Setting the record straight: Own an AT&T iPhone 5? It will work on T-Mobile’s LTE network

There have been a lot of conflicting and confusing – and several plain wrong – reports on whether the current version of the iPhone 5 will work on T-Mobile’s new LTE network. I’m sorry to say I even helped spread some of that misinformation by talking about those reports on GigaOM’s mobile call-in podcast on Wednesday. But I’ve since had a chance to talk Apple(s aapl), and got the details about what exactly the iPhone 5 can do and what it can’t.

Bottom line: if you have a North American GSM version of the iPhone 5 — whether you bought it from AT&T or Apple or got it in from Canada – it can connect to T-Mobile’s new LTE network. It just has to be unlocked. So for AT&T(s t) customers looking to switch sides, that means you have to finish your contract, and ask your carrier to unlock the device.

iPhone 5 Lightning dock connectorThe device will also work on T-Mobile’s 3G HSPA+ network (which T-Mobile calls 4G), just not in every city today. T-Mobile is in the process of a big network overhaul that will align all of its networks with the radios in the iPhone and most other AT&T devices. It’s completed the upgrade in about 50 cities covering 142 million people, but other cities are getting converted quickly.

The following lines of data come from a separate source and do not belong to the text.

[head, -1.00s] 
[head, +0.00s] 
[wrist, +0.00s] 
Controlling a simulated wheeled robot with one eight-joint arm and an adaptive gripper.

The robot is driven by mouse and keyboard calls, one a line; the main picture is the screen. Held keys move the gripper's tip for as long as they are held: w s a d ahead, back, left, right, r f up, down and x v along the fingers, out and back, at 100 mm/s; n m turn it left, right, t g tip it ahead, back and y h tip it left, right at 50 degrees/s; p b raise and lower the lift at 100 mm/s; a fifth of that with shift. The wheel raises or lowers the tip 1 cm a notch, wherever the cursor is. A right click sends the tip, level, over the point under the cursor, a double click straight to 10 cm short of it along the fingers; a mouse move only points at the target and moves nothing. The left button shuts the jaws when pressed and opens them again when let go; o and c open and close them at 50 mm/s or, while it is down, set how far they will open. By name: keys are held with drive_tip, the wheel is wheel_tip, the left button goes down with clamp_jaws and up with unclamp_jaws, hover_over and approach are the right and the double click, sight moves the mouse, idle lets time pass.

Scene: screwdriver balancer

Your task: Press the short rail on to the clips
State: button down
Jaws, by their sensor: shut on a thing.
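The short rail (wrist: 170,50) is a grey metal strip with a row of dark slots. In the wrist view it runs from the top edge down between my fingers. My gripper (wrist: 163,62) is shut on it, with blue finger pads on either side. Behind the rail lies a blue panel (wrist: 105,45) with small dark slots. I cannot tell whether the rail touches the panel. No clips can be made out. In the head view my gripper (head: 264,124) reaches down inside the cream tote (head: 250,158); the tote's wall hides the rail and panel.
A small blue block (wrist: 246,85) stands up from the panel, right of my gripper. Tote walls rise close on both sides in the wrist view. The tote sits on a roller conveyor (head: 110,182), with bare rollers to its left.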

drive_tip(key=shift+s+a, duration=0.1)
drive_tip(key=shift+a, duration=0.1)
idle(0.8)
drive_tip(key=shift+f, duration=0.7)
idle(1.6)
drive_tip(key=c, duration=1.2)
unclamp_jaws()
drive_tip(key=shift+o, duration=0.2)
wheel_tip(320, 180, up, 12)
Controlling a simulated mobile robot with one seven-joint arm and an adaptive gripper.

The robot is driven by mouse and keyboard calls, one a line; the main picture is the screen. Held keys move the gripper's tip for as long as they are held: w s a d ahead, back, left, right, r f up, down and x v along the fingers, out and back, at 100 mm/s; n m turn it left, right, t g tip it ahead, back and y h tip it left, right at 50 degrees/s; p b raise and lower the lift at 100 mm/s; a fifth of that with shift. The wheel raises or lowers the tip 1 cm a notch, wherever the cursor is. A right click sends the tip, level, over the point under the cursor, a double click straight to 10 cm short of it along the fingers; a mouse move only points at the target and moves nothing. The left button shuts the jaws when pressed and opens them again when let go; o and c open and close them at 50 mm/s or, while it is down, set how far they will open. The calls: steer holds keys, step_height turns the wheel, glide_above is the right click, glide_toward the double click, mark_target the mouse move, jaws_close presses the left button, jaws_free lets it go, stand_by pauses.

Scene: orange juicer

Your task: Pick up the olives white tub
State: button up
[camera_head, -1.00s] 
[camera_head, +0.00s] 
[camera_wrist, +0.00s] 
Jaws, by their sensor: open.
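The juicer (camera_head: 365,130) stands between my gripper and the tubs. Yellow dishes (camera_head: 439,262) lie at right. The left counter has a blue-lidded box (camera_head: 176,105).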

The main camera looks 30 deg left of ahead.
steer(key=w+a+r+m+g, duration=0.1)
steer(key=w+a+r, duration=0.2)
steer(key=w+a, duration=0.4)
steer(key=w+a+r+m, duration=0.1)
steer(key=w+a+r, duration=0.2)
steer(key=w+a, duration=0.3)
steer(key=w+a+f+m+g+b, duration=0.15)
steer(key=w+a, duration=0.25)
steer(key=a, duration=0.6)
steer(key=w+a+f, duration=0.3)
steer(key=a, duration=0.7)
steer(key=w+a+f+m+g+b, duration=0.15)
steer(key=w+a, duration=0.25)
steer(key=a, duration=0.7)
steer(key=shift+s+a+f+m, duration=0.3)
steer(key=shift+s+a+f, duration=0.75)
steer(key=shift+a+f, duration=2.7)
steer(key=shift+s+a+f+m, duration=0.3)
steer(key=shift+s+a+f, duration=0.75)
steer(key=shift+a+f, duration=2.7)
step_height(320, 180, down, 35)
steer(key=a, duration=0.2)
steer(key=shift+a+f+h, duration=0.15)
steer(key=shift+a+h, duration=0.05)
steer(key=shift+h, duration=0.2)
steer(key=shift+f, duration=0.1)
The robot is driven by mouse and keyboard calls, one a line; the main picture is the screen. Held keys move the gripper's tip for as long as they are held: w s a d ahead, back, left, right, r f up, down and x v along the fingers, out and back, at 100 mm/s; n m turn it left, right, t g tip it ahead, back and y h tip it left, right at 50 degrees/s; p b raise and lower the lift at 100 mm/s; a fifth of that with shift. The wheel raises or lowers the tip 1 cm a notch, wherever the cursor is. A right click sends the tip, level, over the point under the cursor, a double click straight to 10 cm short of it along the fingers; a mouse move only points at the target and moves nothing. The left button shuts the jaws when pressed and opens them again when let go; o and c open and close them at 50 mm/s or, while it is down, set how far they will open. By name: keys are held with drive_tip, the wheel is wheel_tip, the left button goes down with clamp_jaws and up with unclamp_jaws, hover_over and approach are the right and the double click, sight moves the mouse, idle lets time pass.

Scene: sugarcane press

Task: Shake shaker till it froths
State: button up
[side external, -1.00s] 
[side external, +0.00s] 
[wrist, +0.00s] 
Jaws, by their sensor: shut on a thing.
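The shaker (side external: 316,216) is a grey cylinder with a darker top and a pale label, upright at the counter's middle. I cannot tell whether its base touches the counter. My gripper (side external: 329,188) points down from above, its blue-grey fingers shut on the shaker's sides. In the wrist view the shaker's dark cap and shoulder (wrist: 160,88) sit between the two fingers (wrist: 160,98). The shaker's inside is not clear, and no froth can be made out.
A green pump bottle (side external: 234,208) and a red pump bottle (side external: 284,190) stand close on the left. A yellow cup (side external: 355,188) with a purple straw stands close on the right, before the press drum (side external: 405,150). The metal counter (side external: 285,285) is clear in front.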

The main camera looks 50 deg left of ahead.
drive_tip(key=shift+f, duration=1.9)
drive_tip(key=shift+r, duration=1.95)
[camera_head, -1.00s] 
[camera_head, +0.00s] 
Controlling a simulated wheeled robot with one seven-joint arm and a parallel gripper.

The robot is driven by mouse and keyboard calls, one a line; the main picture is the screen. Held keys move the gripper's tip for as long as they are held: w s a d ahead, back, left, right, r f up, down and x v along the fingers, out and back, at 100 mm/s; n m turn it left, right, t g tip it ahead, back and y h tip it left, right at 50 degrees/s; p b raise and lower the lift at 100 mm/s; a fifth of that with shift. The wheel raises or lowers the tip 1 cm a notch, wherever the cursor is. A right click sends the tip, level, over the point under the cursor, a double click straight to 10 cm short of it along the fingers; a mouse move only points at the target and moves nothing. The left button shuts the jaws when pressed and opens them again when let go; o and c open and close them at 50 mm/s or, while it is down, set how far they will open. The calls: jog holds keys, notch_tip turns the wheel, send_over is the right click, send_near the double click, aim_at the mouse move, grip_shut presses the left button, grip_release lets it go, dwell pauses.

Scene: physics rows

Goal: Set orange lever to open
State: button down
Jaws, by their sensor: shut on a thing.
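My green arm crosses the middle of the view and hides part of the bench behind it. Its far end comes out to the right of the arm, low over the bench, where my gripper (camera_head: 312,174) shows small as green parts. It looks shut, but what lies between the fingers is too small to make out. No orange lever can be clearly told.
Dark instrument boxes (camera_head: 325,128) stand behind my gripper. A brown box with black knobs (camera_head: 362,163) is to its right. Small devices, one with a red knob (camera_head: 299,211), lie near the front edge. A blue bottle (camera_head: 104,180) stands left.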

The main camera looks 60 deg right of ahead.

The source of the confusion is over frequencies, which is why we’ve been seeing all of these references to the Advanced Wireless Services (AWS) band. T-Mobile runs two technologies in the AWS band, it’s LTE network and a portion of its HSPA+ network. The iPhone 5 will support LTE in the AWS band, but it won’t support HSPA+ over AWS. The iPhone 5, and all previous versions of the iPhone, will work on its new upgraded HSPA+ systems in the PCS band.

Apple will release a new version of the iPhone 5 next month that will make all of the band differences completely moot. The updated version will support HSPA+ on both AWS and PCS band. It will even be able to access T-Mobile’s dual-carrier 42 Mbps HSPA+ network, which current and older versions of the iPhone cannot.

All of this is probably still extremely confusing so I’ve broken it down into a Q&A, which hopefully will answer any lingering questions.

How do I know if my iPhone will work on T-Mobile’s networks?

For the iPhone 5, check your model number. It must be the A1428, sold by AT&T, the Canadian operators or Apple. Older iPhone models will also work on T-Mobile’s 2G and 3G networks. All of these devices must be unlocked, though, or they’ll be blocked.

How can I be sure I’ll have access to T-Mobile’s LTE and HSPA+ networks?

For LTE, it’s simple. T-Mobile launched LTE in seven markets this week: Baltimore, Houston, Kansas City, Las Vegas, Phoenix, San Jose, and Washington, D.C. New York City is scheduled to come online this summer along with a bunch of other yet unnamed cities.

For HSPA+, it’s a bit more difficult to tell since T-Mobile doesn’t have any kind of map that tracks which markets have HSPA+ running on the PCS band. They make regular updates on their blog and to the media. PCMag has the most the recent list of T-Mo’s 49 iPhone-optimized cities.

As a general rule of thumb, though, if T-Mobile has LTE in your city, then HSPA+ will be in all the right places, too. And if you get a new version of the iPhone 5 next month, it will work on all of T-Mobile’s network.

When will I be able to bring my old iPhone over to T-Mobile? 

You can do it right now if you like. T-Mobile already has millions of iPhones on its network, running over its 2G and 3G services. In order to access LTE though, you’ll have to wait until Apple updates iOS, authorizing the iPhone 5 to use T-Mobile’s network. Apple hasn’t given a date for when this will happen, saying it will come as an over-the-air update.

Will I be able to access dual-carrier HSPA+?

On a current iPhone, the fastest 3G network you’ll have access to is its 21 Mbps single-carrier system, since all of T-Mo’s dual-carriers are in the AWS band. T-Mobile will eventually launch dual-carrier in the PCS band, but that will take some time. It has to close its acquisition of MetroPCS(s pcs) and convert a lot of old GSM networks to 3G first. If you’re set on accessing the dual-carrier network in the near future, then you’ll need to get one of new versions of the iPhone 5.